** START Given records **

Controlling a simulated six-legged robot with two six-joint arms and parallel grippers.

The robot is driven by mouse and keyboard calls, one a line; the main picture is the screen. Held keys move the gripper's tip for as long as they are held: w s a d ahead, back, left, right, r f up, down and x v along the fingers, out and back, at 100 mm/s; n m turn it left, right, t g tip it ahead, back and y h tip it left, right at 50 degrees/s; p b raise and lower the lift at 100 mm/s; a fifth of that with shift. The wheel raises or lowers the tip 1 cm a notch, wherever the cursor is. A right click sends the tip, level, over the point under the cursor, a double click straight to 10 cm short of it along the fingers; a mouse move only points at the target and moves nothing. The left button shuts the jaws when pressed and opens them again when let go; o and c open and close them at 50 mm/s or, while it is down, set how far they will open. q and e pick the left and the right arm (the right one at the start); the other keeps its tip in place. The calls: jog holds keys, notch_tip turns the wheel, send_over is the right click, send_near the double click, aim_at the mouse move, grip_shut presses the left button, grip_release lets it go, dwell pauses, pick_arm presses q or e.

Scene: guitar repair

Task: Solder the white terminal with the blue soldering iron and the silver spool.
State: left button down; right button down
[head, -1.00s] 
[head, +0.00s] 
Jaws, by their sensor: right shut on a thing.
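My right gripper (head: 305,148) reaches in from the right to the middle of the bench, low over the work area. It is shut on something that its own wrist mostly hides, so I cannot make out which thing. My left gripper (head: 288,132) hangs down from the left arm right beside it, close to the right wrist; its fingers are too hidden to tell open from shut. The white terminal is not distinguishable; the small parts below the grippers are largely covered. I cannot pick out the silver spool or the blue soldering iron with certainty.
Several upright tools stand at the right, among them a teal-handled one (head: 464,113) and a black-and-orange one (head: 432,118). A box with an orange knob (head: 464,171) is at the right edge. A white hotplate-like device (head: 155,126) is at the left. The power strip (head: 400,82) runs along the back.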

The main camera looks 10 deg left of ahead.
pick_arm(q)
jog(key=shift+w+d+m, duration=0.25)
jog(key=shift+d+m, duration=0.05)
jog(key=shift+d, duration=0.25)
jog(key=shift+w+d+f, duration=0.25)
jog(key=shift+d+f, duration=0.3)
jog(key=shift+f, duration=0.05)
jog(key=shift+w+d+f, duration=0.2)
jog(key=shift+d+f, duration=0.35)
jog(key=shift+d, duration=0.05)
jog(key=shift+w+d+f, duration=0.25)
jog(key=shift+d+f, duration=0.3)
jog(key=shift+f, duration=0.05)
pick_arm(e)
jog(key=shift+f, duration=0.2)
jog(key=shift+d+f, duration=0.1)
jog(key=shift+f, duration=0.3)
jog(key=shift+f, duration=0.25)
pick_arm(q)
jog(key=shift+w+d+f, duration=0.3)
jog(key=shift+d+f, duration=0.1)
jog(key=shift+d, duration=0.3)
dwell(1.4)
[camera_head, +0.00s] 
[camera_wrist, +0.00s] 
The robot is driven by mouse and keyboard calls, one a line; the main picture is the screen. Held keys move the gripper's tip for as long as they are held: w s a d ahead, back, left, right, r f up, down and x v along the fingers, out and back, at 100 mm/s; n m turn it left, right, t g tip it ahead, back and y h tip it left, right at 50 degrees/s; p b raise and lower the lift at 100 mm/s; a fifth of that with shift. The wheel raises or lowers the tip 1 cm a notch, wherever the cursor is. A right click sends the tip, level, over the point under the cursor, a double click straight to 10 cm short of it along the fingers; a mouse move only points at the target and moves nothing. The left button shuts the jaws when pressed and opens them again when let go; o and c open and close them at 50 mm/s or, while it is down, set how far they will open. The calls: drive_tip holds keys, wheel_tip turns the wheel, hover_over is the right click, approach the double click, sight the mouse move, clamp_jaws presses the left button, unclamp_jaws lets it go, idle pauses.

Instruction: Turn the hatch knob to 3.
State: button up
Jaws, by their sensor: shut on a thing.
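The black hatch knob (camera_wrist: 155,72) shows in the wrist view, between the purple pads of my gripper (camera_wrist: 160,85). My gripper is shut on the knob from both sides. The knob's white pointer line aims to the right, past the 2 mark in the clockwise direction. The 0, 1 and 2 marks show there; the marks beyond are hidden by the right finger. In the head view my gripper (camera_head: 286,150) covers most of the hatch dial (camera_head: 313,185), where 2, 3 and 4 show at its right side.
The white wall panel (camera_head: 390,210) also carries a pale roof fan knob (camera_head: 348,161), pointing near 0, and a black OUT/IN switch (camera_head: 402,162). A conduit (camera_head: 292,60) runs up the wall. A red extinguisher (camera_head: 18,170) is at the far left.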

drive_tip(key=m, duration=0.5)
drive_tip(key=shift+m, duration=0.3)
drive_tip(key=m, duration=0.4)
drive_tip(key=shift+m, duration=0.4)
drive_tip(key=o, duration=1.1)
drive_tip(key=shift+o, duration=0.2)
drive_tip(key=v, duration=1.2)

** END Given records **

Instructions for the task
Exactly reproduce the material above.

Exercise output
Controlling a simulated six-legged robot with two six-joint arms and parallel grippers.

The robot is driven by mouse and keyboard calls, one a line; the main picture is the screen. Held keys move the gripper's tip for as long as they are held: w s a d ahead, back, left, right, r f up, down and x v along the fingers, out and back, at 100 mm/s; n m turn it left, right, t g tip it ahead, back and y h tip it left, right at 50 degrees/s; p b raise and lower the lift at 100 mm/s; a fifth of that with shift. The wheel raises or lowers the tip 1 cm a notch, wherever the cursor is. A right click sends the tip, level, over the point under the cursor, a double click straight to 10 cm short of it along the fingers; a mouse move only points at the target and moves nothing. The left button shuts the jaws when pressed and opens them again when let go; o and c open and close them at 50 mm/s or, while it is down, set how far they will open. q and e pick the left and the right arm (the right one at the start); the other keeps its tip in place. The calls: jog holds keys, notch_tip turns the wheel, send_over is the right click, send_near the double click, aim_at the mouse move, grip_shut presses the left button, grip_release lets it go, dwell pauses, pick_arm presses q or e.

Scene: guitar repair

Task: Solder the white terminal with the blue soldering iron and the silver spool.
State: left button down; right button down
[head, -1.00s] 
[head, +0.00s] 
Jaws, by their sensor: right shut on a thing.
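My right gripper (head: 305,148) reaches in from the right to the middle of the bench, low over the work area. It is shut on something that its own wrist mostly hides, so I cannot make out which thing. My left gripper (head: 288,132) hangs down from the left arm right beside it, close to the right wrist; its fingers are too hidden to tell open from shut. The white terminal is not distinguishable; the small parts below the grippers are largely covered. I cannot pick out the silver spool or the blue soldering iron with certainty.
Several upright tools stand at the right, among them a teal-handled one (head: 464,113) and a black-and-orange one (head: 432,118). A box with an orange knob (head: 464,171) is at the right edge. A white hotplate-like device (head: 155,126) is at the left. The power strip (head: 400,82) runs along the back.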

The main camera looks 10 deg left of ahead.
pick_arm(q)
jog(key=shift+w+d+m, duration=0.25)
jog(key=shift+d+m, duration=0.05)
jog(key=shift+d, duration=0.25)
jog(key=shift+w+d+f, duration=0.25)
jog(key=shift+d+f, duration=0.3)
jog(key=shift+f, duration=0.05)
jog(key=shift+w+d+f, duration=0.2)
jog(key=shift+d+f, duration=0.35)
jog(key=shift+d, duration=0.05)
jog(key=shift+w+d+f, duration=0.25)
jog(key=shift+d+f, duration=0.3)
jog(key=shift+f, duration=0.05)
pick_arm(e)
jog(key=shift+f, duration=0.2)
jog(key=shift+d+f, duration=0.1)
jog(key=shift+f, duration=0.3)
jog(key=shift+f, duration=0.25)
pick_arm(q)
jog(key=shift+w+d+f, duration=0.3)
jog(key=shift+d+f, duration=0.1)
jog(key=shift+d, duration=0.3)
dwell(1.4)
[camera_head, +0.00s] 
[camera_wrist, +0.00s] 
The robot is driven by mouse and keyboard calls, one a line; the main picture is the screen. Held keys move the gripper's tip for as long as they are held: w s a d ahead, back, left, right, r f up, down and x v along the fingers, out and back, at 100 mm/s; n m turn it left, right, t g tip it ahead, back and y h tip it left, right at 50 degrees/s; p b raise and lower the lift at 100 mm/s; a fifth of that with shift. The wheel raises or lowers the tip 1 cm a notch, wherever the cursor is. A right click sends the tip, level, over the point under the cursor, a double click straight to 10 cm short of it along the fingers; a mouse move only points at the target and moves nothing. The left button shuts the jaws when pressed and opens them again when let go; o and c open and close them at 50 mm/s or, while it is down, set how far they will open. The calls: drive_tip holds keys, wheel_tip turns the wheel, hover_over is the right click, approach the double click, sight the mouse move, clamp_jaws presses the left button, unclamp_jaws lets it go, idle pauses.

Instruction: Turn the hatch knob to 3.
State: button up
Jaws, by their sensor: shut on a thing.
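The black hatch knob (camera_wrist: 155,72) shows in the wrist view, between the purple pads of my gripper (camera_wrist: 160,85). My gripper is shut on the knob from both sides. The knob's white pointer line aims to the right, past the 2 mark in the clockwise direction. The 0, 1 and 2 marks show there; the marks beyond are hidden by the right finger. In the head view my gripper (camera_head: 286,150) covers most of the hatch dial (camera_head: 313,185), where 2, 3 and 4 show at its right side.
The white wall panel (camera_head: 390,210) also carries a pale roof fan knob (camera_head: 348,161), pointing near 0, and a black OUT/IN switch (camera_head: 402,162). A conduit (camera_head: 292,60) runs up the wall. A red extinguisher (camera_head: 18,170) is at the far left.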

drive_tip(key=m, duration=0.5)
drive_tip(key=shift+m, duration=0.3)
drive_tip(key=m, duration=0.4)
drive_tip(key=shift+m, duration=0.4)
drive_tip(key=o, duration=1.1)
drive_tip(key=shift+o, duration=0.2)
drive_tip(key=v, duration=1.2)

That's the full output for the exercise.